Activists fear moving CHAP would hurt efforts

May 21, 2004|By Jamie Stiehm | Jamie Stiehm,SUN STAFF

At a spirited City Hall forum last night attended by dozens of preservation activists, Baltimore's top planning official, Otis Rolley III, defended a city government shuffle that will move the Commission for Historical and Architectural Preservation to the planning department July 1.

Judith P. Miller, the commission chairwoman, assured a network of city activists that the merger could benefit the city's planning and preservation efforts without eroding the commission's independence. She added it might provide a clearer line of communication to Mayor Martin O'Malley, who proposed the change in a City Council bill.

"Otis Rolley and I have a deal, and we are going to work it out," Miller said. "He understands we need to be autonomous."

The commission, known as CHAP, has operated for years in the city's Housing and Community Development department. The 11 volunteer commissioners designate historical districts and landmarks and decide sensitive development issues such as whether a structure should be saved or demolished.
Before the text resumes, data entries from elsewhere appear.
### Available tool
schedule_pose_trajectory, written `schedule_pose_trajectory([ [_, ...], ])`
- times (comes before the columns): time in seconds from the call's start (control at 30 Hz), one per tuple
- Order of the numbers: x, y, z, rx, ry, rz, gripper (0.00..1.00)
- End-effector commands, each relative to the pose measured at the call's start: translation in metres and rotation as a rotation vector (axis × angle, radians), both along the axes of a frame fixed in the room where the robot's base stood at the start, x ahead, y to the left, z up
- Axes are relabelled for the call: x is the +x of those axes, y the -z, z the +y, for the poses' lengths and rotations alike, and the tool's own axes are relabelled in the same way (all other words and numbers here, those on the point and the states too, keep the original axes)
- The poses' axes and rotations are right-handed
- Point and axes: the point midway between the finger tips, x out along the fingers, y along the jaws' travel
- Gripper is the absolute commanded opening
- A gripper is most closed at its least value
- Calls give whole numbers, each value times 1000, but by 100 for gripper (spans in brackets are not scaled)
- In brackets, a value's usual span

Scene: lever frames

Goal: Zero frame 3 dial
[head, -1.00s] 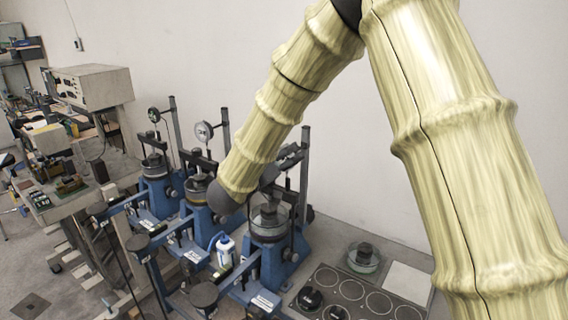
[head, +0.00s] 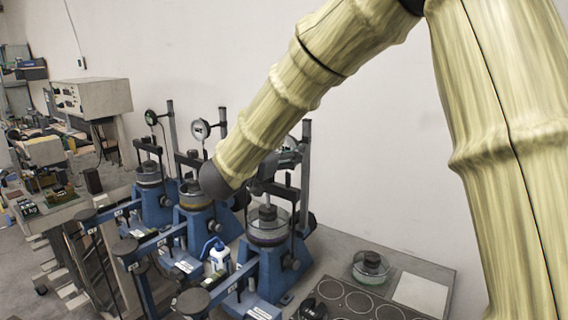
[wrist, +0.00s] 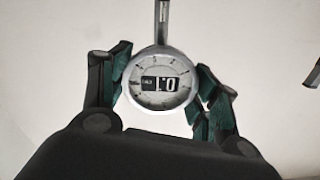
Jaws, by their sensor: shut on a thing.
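A round dial gauge (wrist: 178,99) with a pale face, metal rim and small dark number window fills the middle of the wrist view. The digits look like "0.1", but I cannot be sure of their orientation. My gripper (wrist: 163,80) has dark green fingers on both sides of the rim and is shut on the dial. A vertical stem rises above the dial. In the head view, the nearest blue lever frame (head: 268,232) stands behind my arm, which hides most of its dial and my gripper.
Two more blue lever frames stand to the left, with dials (head: 200,129) and (head: 151,117) on upright posts. A white bottle (head: 219,256) stands between the lever arms. A glass dish (head: 371,266) sits on the bench at right, and a bare wall rises behind.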

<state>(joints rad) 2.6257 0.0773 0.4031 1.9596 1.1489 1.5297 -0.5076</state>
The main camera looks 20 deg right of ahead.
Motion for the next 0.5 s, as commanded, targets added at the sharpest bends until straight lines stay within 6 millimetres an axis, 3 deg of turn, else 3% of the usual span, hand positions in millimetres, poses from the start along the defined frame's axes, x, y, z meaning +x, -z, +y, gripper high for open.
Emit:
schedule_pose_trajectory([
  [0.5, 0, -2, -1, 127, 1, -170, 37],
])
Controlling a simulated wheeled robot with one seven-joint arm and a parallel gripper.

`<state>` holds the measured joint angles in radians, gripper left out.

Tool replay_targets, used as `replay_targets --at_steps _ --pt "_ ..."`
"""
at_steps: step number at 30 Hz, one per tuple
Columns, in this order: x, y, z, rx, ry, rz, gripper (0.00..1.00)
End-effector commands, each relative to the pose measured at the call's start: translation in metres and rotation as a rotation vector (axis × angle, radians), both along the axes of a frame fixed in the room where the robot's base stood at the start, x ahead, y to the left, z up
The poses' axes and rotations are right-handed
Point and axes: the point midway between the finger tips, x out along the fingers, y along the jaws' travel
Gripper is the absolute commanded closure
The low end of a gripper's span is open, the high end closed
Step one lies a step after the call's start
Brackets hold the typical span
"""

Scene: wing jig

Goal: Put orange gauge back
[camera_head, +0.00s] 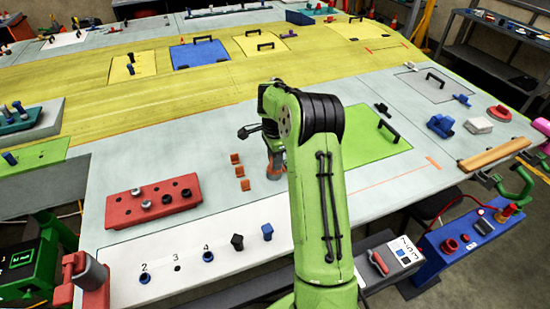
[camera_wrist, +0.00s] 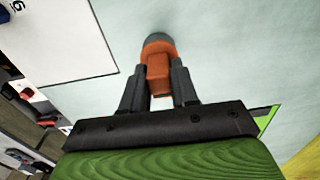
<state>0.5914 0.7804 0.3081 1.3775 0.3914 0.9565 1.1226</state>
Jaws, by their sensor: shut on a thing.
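My gripper (camera_wrist: 159,70) is shut on the orange gauge (camera_wrist: 158,62), an orange body with a round dark grey end, in the wrist view. The gauge's grey end points away from my gripper toward the pale wing surface; I cannot tell whether it touches. In the head view my gripper (camera_head: 272,150) hangs over the pale grey panel, partly hidden behind my arm. A bit of the orange gauge (camera_head: 274,172) shows below it, just right of three small orange blocks (camera_head: 239,171).
A red block with holes (camera_head: 152,199) and a white board (camera_head: 130,264) with numbers and several pegs lie front left. A green panel (camera_head: 372,150) with a black handle is to the right. A blue box (camera_head: 450,245) with red parts stands off the right edge.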

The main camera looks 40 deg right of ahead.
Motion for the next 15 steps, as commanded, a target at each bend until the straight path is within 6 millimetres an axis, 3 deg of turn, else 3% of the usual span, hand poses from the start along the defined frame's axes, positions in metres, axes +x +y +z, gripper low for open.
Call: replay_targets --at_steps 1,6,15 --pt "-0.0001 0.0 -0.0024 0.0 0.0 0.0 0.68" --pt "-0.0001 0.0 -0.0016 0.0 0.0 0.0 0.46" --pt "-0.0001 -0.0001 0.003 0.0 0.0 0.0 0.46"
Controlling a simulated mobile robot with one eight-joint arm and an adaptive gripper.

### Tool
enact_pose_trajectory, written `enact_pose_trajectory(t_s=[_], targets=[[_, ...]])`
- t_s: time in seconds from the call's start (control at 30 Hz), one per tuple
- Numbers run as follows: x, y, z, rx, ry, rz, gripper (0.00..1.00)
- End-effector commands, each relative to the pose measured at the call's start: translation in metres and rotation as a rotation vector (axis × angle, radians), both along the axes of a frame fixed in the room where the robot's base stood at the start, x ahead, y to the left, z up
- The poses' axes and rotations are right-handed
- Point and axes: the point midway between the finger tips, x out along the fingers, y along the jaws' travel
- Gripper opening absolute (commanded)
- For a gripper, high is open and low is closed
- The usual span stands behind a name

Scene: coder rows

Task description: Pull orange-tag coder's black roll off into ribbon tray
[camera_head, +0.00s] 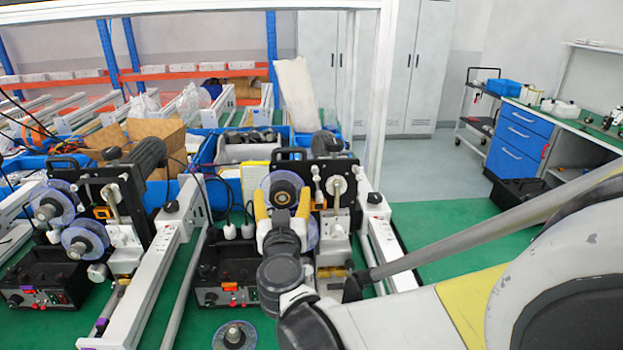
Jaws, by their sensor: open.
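The middle coder carries an orange tag (230,286) on its black control box (222,297). A black roll (284,180) with a brown core sits at its upper spindle, in front of a clear disc (266,187). My gripper (283,198) is open, with its yellow fingers on the left and right of the roll. I cannot tell whether they touch it. The gripper body hides the coder's lower disc for the most part. A grey tray (232,151) with several dark rolls stands behind the coder; I cannot tell for sure that it is the ribbon tray.
A similar coder with a purple tag (27,287) and two clear reels (84,238) stands at left. A loose flanged reel (234,335) lies on the green surface in front. White rails (165,270) flank the machines. Blue bins (302,148) and cardboard (155,135) crowd the back.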

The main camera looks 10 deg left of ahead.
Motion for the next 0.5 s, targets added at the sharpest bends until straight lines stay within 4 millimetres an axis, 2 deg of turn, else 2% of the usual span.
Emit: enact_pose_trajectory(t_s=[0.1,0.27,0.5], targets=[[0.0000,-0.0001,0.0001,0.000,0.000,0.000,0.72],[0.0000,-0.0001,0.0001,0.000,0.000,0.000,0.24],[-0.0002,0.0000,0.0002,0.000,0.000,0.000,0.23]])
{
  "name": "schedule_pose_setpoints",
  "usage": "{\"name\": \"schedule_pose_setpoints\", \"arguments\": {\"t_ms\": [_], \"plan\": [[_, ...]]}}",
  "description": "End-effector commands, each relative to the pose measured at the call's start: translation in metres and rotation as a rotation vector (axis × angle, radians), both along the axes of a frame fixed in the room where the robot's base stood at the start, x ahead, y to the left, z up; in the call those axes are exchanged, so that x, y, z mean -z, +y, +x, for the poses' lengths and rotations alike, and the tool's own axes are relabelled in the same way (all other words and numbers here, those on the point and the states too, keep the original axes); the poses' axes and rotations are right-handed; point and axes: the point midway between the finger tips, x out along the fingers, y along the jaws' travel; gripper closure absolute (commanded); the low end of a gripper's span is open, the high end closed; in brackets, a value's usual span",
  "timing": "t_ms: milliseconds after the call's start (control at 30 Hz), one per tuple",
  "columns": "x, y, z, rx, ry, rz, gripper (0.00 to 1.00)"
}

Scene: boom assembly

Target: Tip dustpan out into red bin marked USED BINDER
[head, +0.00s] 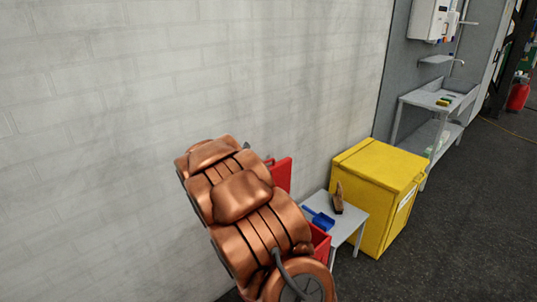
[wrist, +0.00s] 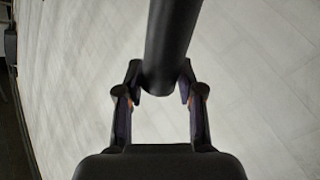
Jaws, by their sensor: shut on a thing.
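A blue dustpan (head: 320,219) lies on a small light-grey table (head: 349,222) in the head view. A red bin (head: 320,242) stands just left of this table, mostly hidden behind my copper-coloured arm. Its raised red lid (head: 283,173) shows above the arm, and no marking can be read. My gripper (wrist: 160,96) is shut on a dark cylindrical bar (wrist: 172,45) in the wrist view. The bar runs up out of the picture, so I cannot tell what it belongs to. My gripper is hidden in the head view.
A brown brush-like object (head: 338,198) stands on the small table beside the dustpan. A yellow cabinet (head: 375,195) stands right of it. A grey bench (head: 440,100) is farther back. A pale brick wall (head: 200,70) is close on the left. Dark floor (head: 480,210) is clear at right.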

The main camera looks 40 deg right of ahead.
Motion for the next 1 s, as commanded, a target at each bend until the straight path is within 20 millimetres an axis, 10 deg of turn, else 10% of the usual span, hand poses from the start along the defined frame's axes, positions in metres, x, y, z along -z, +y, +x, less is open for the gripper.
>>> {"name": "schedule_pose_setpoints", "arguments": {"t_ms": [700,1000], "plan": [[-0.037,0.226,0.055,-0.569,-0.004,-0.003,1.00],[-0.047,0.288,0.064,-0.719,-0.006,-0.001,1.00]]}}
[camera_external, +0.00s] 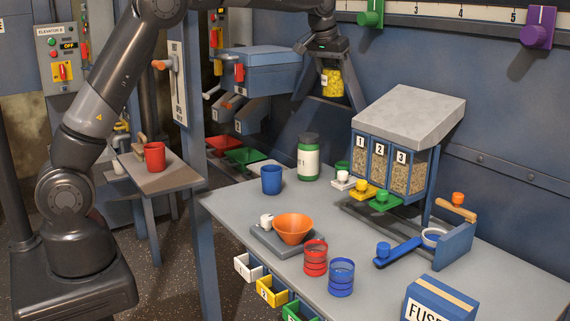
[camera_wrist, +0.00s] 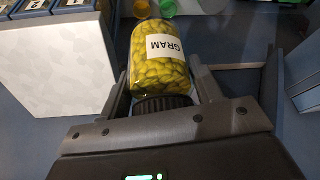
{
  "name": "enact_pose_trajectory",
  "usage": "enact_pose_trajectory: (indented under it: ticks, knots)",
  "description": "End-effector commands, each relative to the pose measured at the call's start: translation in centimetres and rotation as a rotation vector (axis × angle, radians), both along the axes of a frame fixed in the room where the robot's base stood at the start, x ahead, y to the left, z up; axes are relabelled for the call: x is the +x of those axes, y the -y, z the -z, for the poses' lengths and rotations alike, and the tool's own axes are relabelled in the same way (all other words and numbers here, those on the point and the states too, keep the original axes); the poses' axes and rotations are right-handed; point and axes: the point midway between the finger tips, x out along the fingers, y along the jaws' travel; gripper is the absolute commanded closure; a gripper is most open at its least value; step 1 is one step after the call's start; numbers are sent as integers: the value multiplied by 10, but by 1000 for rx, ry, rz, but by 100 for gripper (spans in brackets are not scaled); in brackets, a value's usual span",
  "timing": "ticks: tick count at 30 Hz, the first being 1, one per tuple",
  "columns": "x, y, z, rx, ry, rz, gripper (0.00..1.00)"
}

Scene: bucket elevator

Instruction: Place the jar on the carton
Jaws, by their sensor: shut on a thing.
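My gripper (camera_external: 325,62) is shut on a clear jar of yellow contents (camera_external: 332,84), held in the air behind the table, left of the grey-topped hopper. In the wrist view the jar (camera_wrist: 158,58) has a white label reading GRAM and a dark lid (camera_wrist: 164,104) between the fingers. The carton (camera_external: 438,300) is a blue box with a tan tape strip and FUSE lettering. It stands at the table's front right, partly cut off by the picture's lower edge. It is not visible in the wrist view.
The hopper (camera_external: 410,115) with numbered grain bins stands at the table's back.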

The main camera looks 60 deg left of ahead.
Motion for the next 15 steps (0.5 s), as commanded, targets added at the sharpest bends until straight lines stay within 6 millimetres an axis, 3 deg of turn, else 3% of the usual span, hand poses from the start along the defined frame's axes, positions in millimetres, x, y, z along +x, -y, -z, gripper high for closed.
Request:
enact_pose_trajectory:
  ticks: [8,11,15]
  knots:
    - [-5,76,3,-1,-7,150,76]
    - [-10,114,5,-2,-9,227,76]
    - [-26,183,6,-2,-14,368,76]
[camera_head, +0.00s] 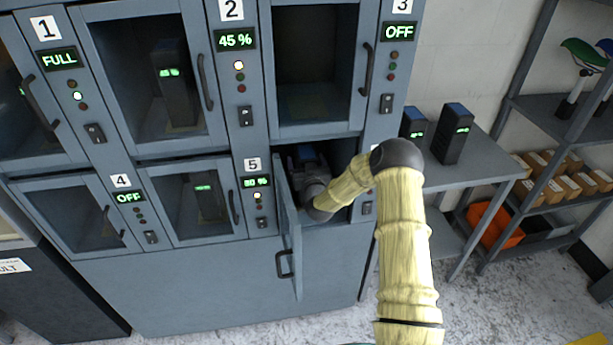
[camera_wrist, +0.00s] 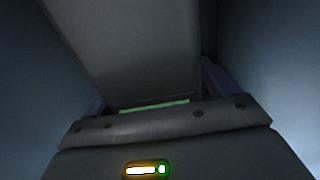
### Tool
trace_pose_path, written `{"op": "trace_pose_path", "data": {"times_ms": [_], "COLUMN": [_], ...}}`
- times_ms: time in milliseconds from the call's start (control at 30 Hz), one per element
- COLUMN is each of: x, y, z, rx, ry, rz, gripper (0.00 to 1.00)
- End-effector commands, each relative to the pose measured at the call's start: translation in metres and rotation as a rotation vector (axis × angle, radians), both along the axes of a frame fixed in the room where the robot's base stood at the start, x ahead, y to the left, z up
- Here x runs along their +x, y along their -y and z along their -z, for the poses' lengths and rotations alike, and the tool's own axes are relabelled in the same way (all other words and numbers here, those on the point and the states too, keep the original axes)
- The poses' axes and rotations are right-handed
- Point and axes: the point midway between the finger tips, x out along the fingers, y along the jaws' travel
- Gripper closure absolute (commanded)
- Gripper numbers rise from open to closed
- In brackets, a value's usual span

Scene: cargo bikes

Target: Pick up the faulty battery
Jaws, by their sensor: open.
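A dark battery with a bluish top (camera_head: 307,158) sits in the open lower right compartment (camera_head: 347,150), partly hidden by my arm and gripper. My gripper (camera_head: 314,182) reaches into this compartment in front of the battery. In the wrist view a grey block-like body (camera_wrist: 140,50), apparently the battery, fills the upper middle with a green strip below it. My gripper's open fingers (camera_wrist: 155,98) show partly on both sides of it. Contact cannot be told. The compartment's panel is mostly hidden by my arm, so its reading is not visible.
The open door (camera_head: 290,230) stands close left of my forearm, and the compartment walls are near the gripper. Closed compartments hold other batteries (camera_head: 175,90). A side table (camera_head: 460,172) at right carries two batteries (camera_head: 453,135). A shelf rack (camera_head: 560,125) stands farther right.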

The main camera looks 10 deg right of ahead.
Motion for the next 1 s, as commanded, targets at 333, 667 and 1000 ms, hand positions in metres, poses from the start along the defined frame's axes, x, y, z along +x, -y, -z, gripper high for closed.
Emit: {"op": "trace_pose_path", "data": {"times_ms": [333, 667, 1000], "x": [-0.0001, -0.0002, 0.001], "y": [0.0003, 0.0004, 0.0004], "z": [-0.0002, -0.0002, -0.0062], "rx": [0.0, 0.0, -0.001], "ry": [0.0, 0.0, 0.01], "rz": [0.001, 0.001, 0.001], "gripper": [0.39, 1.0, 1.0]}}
The mayor's office announced the administrative change during the demolition of the Odorite, a state-owned 1915 building in the Mount Vernon historic district. It was a loss that preservationists mentioned several times during last night's meeting organized by City Council President Sheila Dixon.

Several activists said the Odorite's outcome made them question whether the administration was hostile to preserving pieces of Baltimore's past.

Paul Warren, a community leader in Mount Vernon, said, "There's a lot of skepticism about the balance of power between developers and preservationists."

But Clarence Bishop, O'Malley's chief of staff, defended the move, saying, "The mayor thought we should incorporate preservation into planning, not as a sidebar, not as a Johnny-come-lately."

Legislation for the bill was recently withdrawn amid some political static in the City Council, prompting the administrative change instead.

"We did a poor job of rolling it out, but this will not diminish CHAP's authority or responsibility," Rolley said. "It will provide resources to CHAP."

Rolley said merging CHAP's staff of seven with the planning staff of 44 would create a better base to serve both the planning and the preservation commissions. The issue of CHAP's self-governance was particularly sensitive, Miller said. The CHAP commissioners will continue to choose the executive director.

But council member Keiffer J. Mitchell Jr. said he is not convinced. "The jury's still out," he said.